1

Given the following directories structure:

$ tree --noreport dir

dir
├── fileA
├── .hiddenfileA
├── .hiddendirA
|   ├── .hiddenfileB
│   ├── fileC
│   └── fileD
└── dirA
    ├── .hiddenfileC
    ├── fileE
    └── fileF

The requirement is to make a call to find so that files from hidden directories but not hidden files (under not hidden directories) are excluded from the result.

The expected return should be something similar to:

./.hiddenfileA
./dirA/.hiddenfileC
./dirA/fileE
./dirA/fileF
./fileA

Did some research and found here information that led me to create the following call to find

$ find . -type f -not -path '*/\.*' -print

But this solution has the drawback that skips hidden directories and files.

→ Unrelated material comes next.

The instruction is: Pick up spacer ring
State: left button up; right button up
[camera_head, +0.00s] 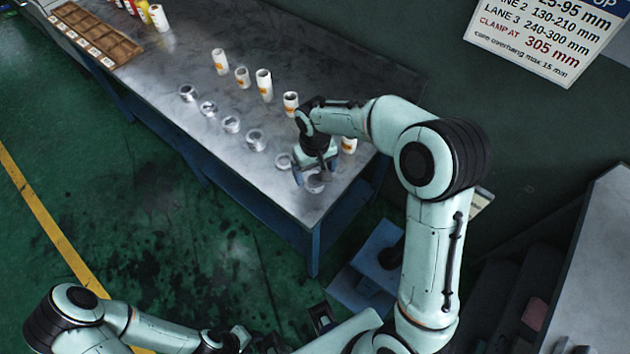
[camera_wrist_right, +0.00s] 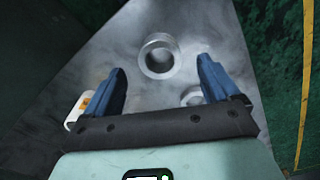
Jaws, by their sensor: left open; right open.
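A metal spacer ring (camera_head: 316,186) lies near the near-right end of the grey table, at the end of a row of similar rings (camera_head: 230,124). In the right wrist view, the ring (camera_wrist_right: 158,41) lies flat beyond and between my right fingertips, apart from both. My right gripper (camera_head: 316,174) is open and empty above the table, over this ring. Another ring (camera_wrist_right: 190,97) shows beside one finger, partly hidden by it. My left gripper (camera_head: 322,318) is open, low at the bottom of the head view, away from the table and only partly visible.
Several white rolls with orange labels (camera_head: 264,85) stand behind the ring row; one (camera_wrist_right: 80,108) is near my right gripper's left finger. A brown compartment tray (camera_head: 95,35) and bottles (camera_head: 143,10) are at the far left. The table's front edge is close to the ring.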

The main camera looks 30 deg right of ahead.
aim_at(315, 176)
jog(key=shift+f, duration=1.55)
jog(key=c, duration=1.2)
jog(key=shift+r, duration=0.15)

  • Should a file at the path some/.dir/here/file be returned or not? – Kusalananda Dec 30 '19 at 7:48
  • @Kusalananda Since it is under a hidden directory it should not be returned. – Paulo Tomé Dec 30 '19 at 15:47
5

Prune hidden directories and limit the results to files:

find . -type d -name '.?*' -prune -o -type f -print

As suggested by jthill, you might prefer filtering out directories, which would result in showing files, links etc.:

find . -type d -name '.?*' -prune -o ! -type d -print
  • OCD squishification: find -type d -name '.?*' -prune -o -type f -- but you probably want to end with ! -type d instead of -type f so you get symbolic links and other less-usual types – jthill Nov 27 '19 at 16:04
  • Thanks for the simplification! I was following the filter from the question. – Stephen Kitt Nov 27 '19 at 16:28
0

The command you have is very close to working.  Use

find . -type f ! -path '*/.*/*' -print
  • The path pattern, */.*/*, looks for a /. (implying a segment name that begins with .) followed (eventually) by a / — so the segment name that begins with . cannot be the last one (the file name); i.e., it must be a directory name.
  • -path uses filename expansion patterns; a.k.a. globs or wildcards.  So you don’t need to put \ before ..
  • Don’t use -not if you want portability to non-GNU systems.  The use of ! to represent “not” is specified by POSIX, and works in every version of find (even BSD, Solaris, etc., and ancient systems).